__Exercise aim__:
Filter the records below for the word "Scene". Copy each line that holds it.

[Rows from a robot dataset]
• • • •

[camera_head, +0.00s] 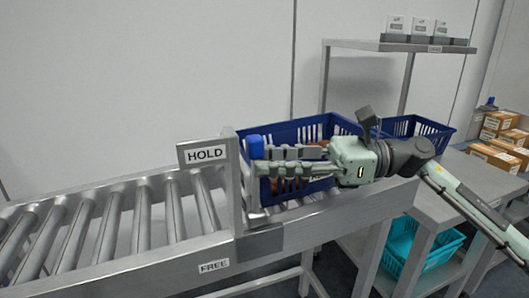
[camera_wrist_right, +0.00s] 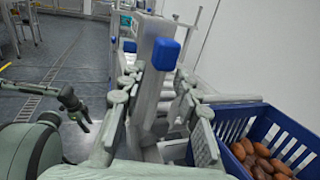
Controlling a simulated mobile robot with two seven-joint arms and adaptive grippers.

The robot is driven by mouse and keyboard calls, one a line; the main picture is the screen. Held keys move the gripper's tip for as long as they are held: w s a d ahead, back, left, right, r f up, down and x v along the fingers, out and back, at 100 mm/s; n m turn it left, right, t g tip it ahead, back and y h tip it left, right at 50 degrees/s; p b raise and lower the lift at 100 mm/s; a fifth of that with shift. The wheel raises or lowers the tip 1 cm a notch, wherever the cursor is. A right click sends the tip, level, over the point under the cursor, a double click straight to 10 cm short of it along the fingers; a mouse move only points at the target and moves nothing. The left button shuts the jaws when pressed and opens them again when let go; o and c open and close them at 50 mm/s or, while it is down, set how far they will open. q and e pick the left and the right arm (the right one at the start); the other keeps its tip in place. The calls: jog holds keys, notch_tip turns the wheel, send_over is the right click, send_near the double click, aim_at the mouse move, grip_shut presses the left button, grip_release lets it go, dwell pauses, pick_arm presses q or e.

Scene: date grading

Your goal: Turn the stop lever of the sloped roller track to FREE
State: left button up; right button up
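The stop lever is a grey upright bar with a blue knob (camera_head: 255,147), at the lower end of the sloped roller track (camera_head: 150,225). The knob stands beside the HOLD sign (camera_head: 202,152). The FREE sign (camera_head: 214,266) is lower, on the track's side. My right gripper (camera_head: 262,160) reaches in from the right, its fingertips at the lever just below the knob. In the wrist view its fingers (camera_wrist_right: 158,98) are apart, with the lever and blue knob (camera_wrist_right: 165,54) between them; contact is unclear. A dark jointed part at the wrist view's left may be my left gripper (camera_wrist_right: 72,100).
A blue crate (camera_head: 325,125) with brown dates stands right behind my right gripper. Another blue crate (camera_head: 418,127) is farther right. A shelf (camera_head: 395,46) rises behind. A teal crate (camera_head: 425,246) sits below the table, and cardboard boxes (camera_head: 500,122) are at the right.

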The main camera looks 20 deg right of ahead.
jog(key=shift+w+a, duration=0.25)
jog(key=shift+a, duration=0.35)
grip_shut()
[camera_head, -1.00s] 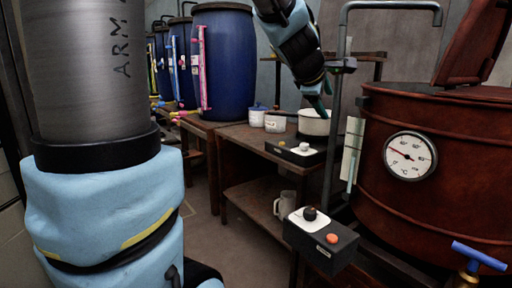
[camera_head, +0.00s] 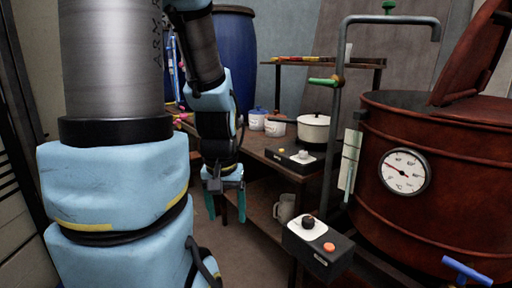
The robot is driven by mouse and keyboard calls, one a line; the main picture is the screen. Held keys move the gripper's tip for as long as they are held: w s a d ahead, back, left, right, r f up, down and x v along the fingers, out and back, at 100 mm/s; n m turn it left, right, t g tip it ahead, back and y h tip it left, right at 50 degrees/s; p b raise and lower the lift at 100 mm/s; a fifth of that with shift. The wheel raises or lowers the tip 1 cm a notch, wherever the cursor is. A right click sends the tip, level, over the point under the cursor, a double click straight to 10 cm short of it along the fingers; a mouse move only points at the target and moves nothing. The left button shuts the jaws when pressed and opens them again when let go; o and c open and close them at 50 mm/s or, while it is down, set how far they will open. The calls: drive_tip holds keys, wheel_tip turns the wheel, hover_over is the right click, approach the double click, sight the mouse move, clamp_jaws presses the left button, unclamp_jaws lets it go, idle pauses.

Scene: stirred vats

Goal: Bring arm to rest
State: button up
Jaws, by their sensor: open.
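My arm fills the left of the head view, its large pale-blue and grey links close to the camera. The forearm hangs down beyond them, in front of the blue barrels. My gripper (camera_head: 226,203) is at its lower end and points down, with two teal fingers spread apart. Nothing shows between the fingers. It hangs in front of the left end of the wooden bench and touches nothing that I can see.
A wooden bench (camera_head: 258,150) holds a hot plate (camera_head: 292,160), a white pot (camera_head: 314,128) and small tubs (camera_head: 275,127). A red-brown vat (camera_head: 440,150) with a dial (camera_head: 404,171) stands right. A control box (camera_head: 318,248) juts out front. A mug (camera_head: 286,208) sits below. Floor shows at lower middle.

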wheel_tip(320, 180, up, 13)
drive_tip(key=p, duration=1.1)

• • • •

__Right answer__:
Scene: date grading
Scene: stirred vats

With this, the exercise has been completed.